2.  Banking Crises and Panics

Depository institutions are inherently unstable because they have a mismatch in the maturity structure between their assets and liabilities. In particular, they finance long-term investments with short-term deposits. This exposes banks to a risk of bank runs: when many depositors demand their money in the short term, banks will have to liquidate long-term investments at a loss, leading to their failure. This can lead to a self-fulfilling belief, whereby the mere belief that a bank run will occur causes a bank run, as depositors are better off withdrawing their money if they expect others to do so.

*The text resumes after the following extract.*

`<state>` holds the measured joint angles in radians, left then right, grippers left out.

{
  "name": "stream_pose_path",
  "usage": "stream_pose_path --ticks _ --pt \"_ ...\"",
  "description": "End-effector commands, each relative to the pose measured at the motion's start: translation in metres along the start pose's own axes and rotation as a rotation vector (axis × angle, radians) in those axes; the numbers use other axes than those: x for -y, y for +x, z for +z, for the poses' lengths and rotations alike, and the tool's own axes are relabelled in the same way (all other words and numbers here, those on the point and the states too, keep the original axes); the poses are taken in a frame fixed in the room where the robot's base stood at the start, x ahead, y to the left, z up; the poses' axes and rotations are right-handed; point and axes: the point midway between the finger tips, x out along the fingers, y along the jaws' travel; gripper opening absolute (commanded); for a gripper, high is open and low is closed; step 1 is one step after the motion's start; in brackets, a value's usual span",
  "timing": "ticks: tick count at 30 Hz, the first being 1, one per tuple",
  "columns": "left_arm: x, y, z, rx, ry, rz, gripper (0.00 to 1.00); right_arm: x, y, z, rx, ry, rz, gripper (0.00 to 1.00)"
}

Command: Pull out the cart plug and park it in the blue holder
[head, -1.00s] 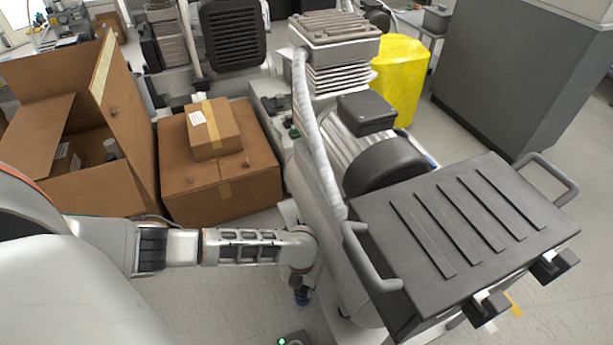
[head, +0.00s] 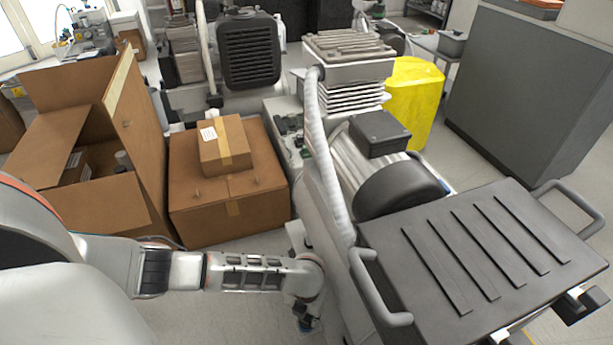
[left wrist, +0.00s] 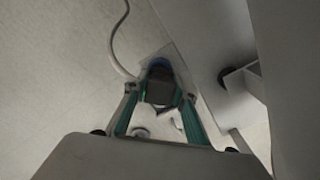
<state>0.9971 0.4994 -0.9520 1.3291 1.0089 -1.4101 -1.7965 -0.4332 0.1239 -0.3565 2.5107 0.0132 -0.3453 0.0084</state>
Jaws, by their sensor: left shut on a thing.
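In the left wrist view, the two teal-lined fingers of my left gripper (left wrist: 158,98) are shut on a dark, blocky plug (left wrist: 159,88). A small green light glows beside the left fingertip. In the head view, my left gripper (head: 306,312) points down beside the compressor cart and is mostly hidden by its own arm. A bit of blue shows at its tip. The blue holder is not clearly identifiable. My right gripper is not in view.
The compressor (head: 395,185) and its dark ribbed cover (head: 480,255) stand close right of my left arm. Cardboard boxes (head: 230,205) stand to the left. A pale cable (left wrist: 117,35) curves over the floor. A yellow bin (head: 413,95) stands behind.

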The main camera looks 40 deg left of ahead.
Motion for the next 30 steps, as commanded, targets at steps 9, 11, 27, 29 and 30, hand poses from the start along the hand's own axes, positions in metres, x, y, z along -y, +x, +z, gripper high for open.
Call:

Diamond and Dybvig (1983)[4] provide a framework for coherent analysis of this phenomenon. In their model, agents may suffer idiosyncratic short-term liquidity needs. If they operate in autarky, consuming the returns on their own endowments, they would not be able to enjoy the fruits of long-term investments. By offering demand-deposit contracts, banks enable short-term consumers to enjoy those fruits. Banks rely on the fact that only a forecastable fraction of agents will need to consume early, and thus offer a contract that transfers consumption from the long-term consumers to the short-term consumers. This contract improves welfare as long as agents demand early withdrawal only if they genuinely need to consume in the short term. Banks thereby enable risk sharing among agents who ex ante do not know whether they will have early liquidity needs or not. The contract may also lead to a catastrophic bank run, where all depositors demand early withdrawal and the bank collapses. This turns out to be an equilibrium since under the belief that the bank is going to collapse, the rational behavior is indeed to run on the bank.